On a recent trip to Royal Jozini Private Game Reserve my favourite sighting was not one the big five, but a Unimog 406 Series. I also got drive it.
The history of the Unimog starts with Albert Friedrich, one of the founding fathers of the vehicle. In the aftermath of World War II Fredrich, a former leader of Daimler-Benz’s aircraft engine production division, recognised the substantial demand from small and mid-sized companies within Germany’s agricultural sector for versatile tractors. Alongside the necessity for off-road capabilities, there was a high demand for a vehicle that could be easily adapted for a wide array of diverse tasks.
It is 75 years later and the Mercedes Unimog is still healthily in production, the name a symbol of durability and unmatched off-road capability.
I have trawled YouTube videos on various Unimog conversions, watching them tackle everything from snow to rock-crawling. I had never driven one, but always really wanted to. To be fair, they’re not too easy to get your hands on. When I was in school, one of my good friends actually had one on his farm, but it just didn’t interest me back then like it does now. I’ve always felt that was an opportunity missed!
But then last week, on a trip to Royal Jozini Private Game Reserve for Getaway Magazine, I arrived at the main lodge to see a Unimog 406 Series parked outside. Released in 1962 to succeed the 411 Series, 406 features wider tracks and a longer wheelbase to satisfy demands for larger and more powerful agricultural machines.
This particular 406 found its way to Africa and, as I was told by Royal Jozini Managing Director Jay Azran, actually featured in the movie Blood Diamond. Years after this Unmiog’s cameo appearance next to Leonardo Di Caprio, Royal Jozini somehow managed to buy the truck. They have now converted it into the most epic safari vehicle I have ever seen. Jay tells me he also recorded Blood Diamond and watched the whole movie in order to see their purchase in action.
While it is the most unique safari vehicle I’ve seen, it is far from the most quiet… A throttled diesel engine producing 51 kW and a top speed of 65km/h is not exactly a stealth machine in the wild. Funny enough, it didn’t seem to deter too many animals.
After ogling for a few minutes over this brilliant piece of post-WWII German engineering, I spent the whole of dinner talking about it. So much so, that Jay said he would let me drive it the next morning, granted we were far enough away from any elephants.
Under the guidance of our game ranger Thando and the bemused – though I’m sure slightly anxious – Jay, I hopped in to drive my first Unimog, and my first left-hand-drive actually. Old school lever handbrake down, 1st gear engaged, left knee basically next to my head, the car still was not moving. Checked the handbrake, checked the gear… no issue. Just had to release the clutch even more! Tiny bit of gas and the 406 started trundling along.

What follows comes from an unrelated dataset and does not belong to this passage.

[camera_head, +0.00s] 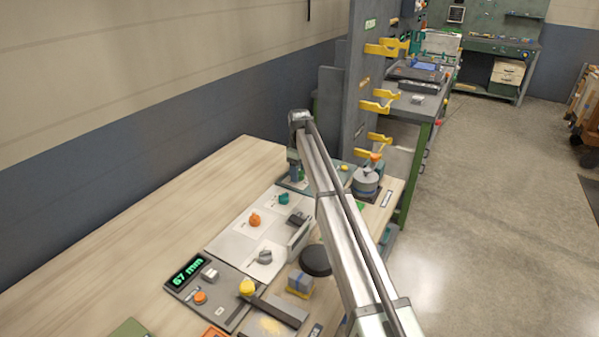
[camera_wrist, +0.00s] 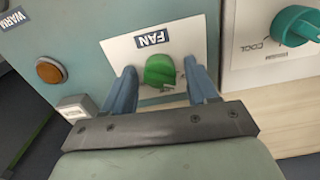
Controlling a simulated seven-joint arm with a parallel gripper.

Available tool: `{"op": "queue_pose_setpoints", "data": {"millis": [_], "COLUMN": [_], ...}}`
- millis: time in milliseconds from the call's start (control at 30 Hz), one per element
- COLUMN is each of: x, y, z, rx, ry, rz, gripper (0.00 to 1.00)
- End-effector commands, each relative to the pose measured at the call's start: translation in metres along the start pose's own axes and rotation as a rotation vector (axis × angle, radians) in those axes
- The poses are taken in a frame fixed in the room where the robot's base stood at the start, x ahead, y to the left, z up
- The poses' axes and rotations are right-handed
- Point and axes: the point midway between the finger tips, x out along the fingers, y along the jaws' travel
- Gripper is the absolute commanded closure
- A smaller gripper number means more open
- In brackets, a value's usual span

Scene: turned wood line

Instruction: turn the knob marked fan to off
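The fan knob (camera_wrist: 160,71) is green and sits on a white plate below a label reading FAN (camera_wrist: 152,38) in the wrist view. The pointing direction of the knob and any off mark are too unclear to read. My gripper (camera_wrist: 161,79) is open, with one blue finger on the left of the knob and one on the right. Gaps show between the fingers and the knob, so it is not gripped. In the head view my gripper (camera_head: 297,170) is low over the far end of the panels, and the fan knob cannot be made out there.
A teal knob marked COOL (camera_wrist: 297,25) sits right of the fan plate. An orange lamp (camera_wrist: 50,70) and a pale switch (camera_wrist: 76,107) are on the left. The table's left side is clear.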

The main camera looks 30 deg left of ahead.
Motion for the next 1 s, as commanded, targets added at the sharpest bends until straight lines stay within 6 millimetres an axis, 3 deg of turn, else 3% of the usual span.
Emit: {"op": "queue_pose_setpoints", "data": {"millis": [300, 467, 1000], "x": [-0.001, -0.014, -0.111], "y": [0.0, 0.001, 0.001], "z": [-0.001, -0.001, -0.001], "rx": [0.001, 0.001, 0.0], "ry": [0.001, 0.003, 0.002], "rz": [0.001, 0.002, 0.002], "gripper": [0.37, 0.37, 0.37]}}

I managed to get up into third gear, not without sticking it back into neutral a few times, before I heard over the thundering diesel injection “STOP!”. One of the journalists jackets, with her phone, had flown off while I was attempting my Unimog rally down Royal Jozini. That was that, I never got it into its final fourth gear, but I also never had to try and reverse, for which there are also four gears. It is also fitted with a crawler gear.
Having been used for everything from military vehicles, agricultural trucks, fire fighters and expedition campers, Unimogs are a massive piece of off-roading history, and continue to set the standard for capability in the present day. While it was a short drive and flat drive, to have been behind the wheel was a pretty special experience for me. Thankfully I didn’t stall either… it would have been slightly embarrassing and I feel like someone may have been thrown out the side of the vehicle.